Knud Rasmussen, in his openmindedness, was a rarity of his time. These poems were originally collected by the Greendlandic born explorer in the early part of the 20th century. He translated the Inuktitut words into Danish, Lowenstein translated those into English. So being doubly translated there's some risk that something has been lost in translation- and perhaps even a risk that something has been added. However...

So far I'm enjoying the poems tremendously. In many ways they are different than most of the poetry that I've read. There's much more repetition- most were originally songs and to be remembered (there wasn't paper) had to have the repetition. Also, there's a lot of untranslatable syllables (ex. "jajai-ija") that end many of the stanzas. The repetition, the "jajai-ija"s (pronounced roughly as "yah-yie--eeya" -they still do this sort of singing today), and the themes revolving around nature all add to a near trance-inducing poetry experience.

That's not to say there are no similarities with non-Inuit poetry. The poems collected by Rasmussen are superbly crafted poems. There are some examples of figurative language,
"A little mouth,/that curves down at the corners/ like a stick, bent to form a
kayak's rib",
- from Netsit's "Men's Impotence"

"each time the sun/ climbs over the roof of the sky"


- from "Dead Man's Song"

and masterful imagery
"His head is swollen,/ his beak is hooked,/ and his round eyes/ have lids turned
inside out,/ red and heavy!"
-from Tatilgak's "Bird Song". Combined with the poet's unique way of interpreting mankind, these are great works of art.

4 comments:

Barbara Bruederlin said...

Rasmussen seems like he would have been quite a rarity, in his sensitivity to another culture. You have had much more exposure to Inuit culture than I have, but yes, after hearing a musician like Tanya Tagaq, I can agree wholeheartedly that there are considerable differences between our forms of art.

Go ahead and coin "culture blind". It's a keeper.

John Mutford said...

I think the CBC has already tried out "Pop Culture Blindness". It's a reference to those insanely popular movies, books, etc that we sometimes miss.
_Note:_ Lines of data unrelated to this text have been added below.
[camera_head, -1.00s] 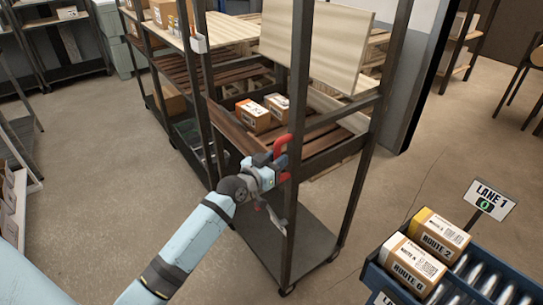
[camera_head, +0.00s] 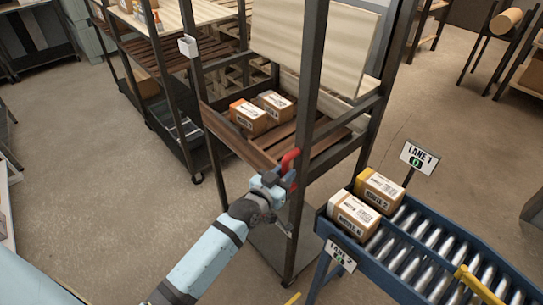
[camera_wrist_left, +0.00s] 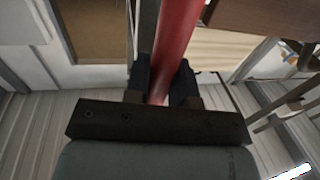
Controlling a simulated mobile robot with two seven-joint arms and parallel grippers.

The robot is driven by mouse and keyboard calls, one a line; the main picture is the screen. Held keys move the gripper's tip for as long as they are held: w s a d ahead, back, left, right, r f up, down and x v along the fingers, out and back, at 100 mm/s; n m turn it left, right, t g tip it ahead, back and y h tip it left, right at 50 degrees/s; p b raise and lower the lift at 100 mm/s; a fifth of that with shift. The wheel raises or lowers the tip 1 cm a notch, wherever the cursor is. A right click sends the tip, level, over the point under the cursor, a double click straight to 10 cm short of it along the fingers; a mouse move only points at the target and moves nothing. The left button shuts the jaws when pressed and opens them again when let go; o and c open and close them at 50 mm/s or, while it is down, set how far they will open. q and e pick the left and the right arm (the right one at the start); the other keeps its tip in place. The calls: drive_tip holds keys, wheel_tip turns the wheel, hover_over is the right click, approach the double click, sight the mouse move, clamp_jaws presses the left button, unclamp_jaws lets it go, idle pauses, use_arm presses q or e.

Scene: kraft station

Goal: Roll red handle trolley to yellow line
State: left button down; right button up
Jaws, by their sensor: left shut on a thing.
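The trolley is a tall dark metal frame (camera_head: 303,110) on casters, with a tilted wooden shelf and a low grey deck. Its red handle (camera_head: 290,160) sits on the near post. My left gripper (camera_head: 280,178) is shut around this handle; in the left wrist view the red bar (camera_wrist_left: 175,45) runs between the two dark fingers (camera_wrist_left: 165,88). A short yellow strip (camera_head: 292,298), possibly the yellow line, shows on the floor at the bottom edge, near the trolley's front caster. Most of it is out of view. My right gripper is not in view.
Two cartons (camera_head: 250,116) lie on the trolley shelf. Another rack (camera_head: 165,85) stands behind left. Floor at the left (camera_head: 110,200) is clear.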

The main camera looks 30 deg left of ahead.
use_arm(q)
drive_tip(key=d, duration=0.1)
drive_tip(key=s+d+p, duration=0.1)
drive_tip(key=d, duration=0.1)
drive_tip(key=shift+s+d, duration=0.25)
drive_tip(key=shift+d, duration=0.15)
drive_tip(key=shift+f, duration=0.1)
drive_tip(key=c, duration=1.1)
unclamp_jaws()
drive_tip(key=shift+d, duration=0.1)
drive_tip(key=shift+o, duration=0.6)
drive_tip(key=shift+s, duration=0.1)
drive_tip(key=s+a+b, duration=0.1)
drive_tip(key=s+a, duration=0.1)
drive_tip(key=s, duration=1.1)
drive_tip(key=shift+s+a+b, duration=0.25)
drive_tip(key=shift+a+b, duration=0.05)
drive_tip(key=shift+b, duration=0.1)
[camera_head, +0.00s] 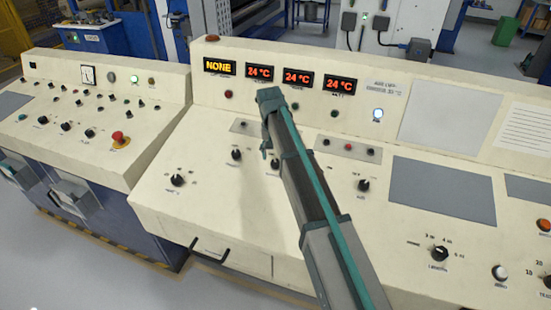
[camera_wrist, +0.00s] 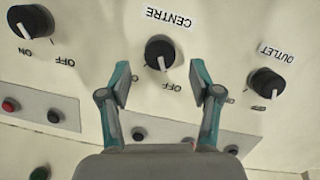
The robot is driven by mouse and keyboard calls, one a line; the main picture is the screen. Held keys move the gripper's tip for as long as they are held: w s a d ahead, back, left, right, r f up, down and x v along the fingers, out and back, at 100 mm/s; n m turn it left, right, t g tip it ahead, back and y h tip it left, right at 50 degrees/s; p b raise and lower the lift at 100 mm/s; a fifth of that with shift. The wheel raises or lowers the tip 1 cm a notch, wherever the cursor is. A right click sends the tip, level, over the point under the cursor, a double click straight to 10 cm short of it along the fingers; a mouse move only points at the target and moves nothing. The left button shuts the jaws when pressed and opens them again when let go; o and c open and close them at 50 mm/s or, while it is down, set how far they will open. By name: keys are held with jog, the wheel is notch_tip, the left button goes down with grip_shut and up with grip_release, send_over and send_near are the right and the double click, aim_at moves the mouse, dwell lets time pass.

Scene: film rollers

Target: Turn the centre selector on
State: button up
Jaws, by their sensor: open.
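The centre selector (camera_wrist: 160,53) is a round black knob with a white pointer line. In the wrist view its CENTRE label reads upside down above it, and an OFF label shows below it, where the pointer points. My gripper (camera_wrist: 160,80) is open, with one teal-edged finger on each side just below the knob. Nothing is between the fingers, and I cannot tell how far they are from the panel. In the head view my arm crosses the console and hides much of this area and most of the gripper.
In the wrist view the outlet knob (camera_wrist: 266,83) is close to the right finger. Another black knob (camera_wrist: 31,22) with ON and OFF labels is at the upper left. A red button (camera_wrist: 10,105) and several dark buttons lie below. Red temperature displays (camera_head: 297,77) stand behind.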

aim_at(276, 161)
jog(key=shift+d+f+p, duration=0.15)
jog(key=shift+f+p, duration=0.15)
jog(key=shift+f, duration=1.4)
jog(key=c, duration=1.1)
Like my wife who has never seen "The Breakfast Club."

Crazy Christina said...

I haven't seen "The Breakfast Club" either. In fact, sometimes insane popularity is what keeps me from reading a book (ie: Dan Brown's latest craze) or seeing a film. I'm not the least bit trendy, and I'm pretty stubborn. I pride myself in not being a bandwagon-jumper...with the exception of "Lord of the Rings" (which, in my defense, I read as a teen before the movie hype...)

...oh, and blogging. I finally succumbed to that too.

Yikes...I'm a closet trend-follower!

Christina

John Mutford said...

Christina,
You can try coining "closet trend-follower". Coining your own phrases is the latest thing.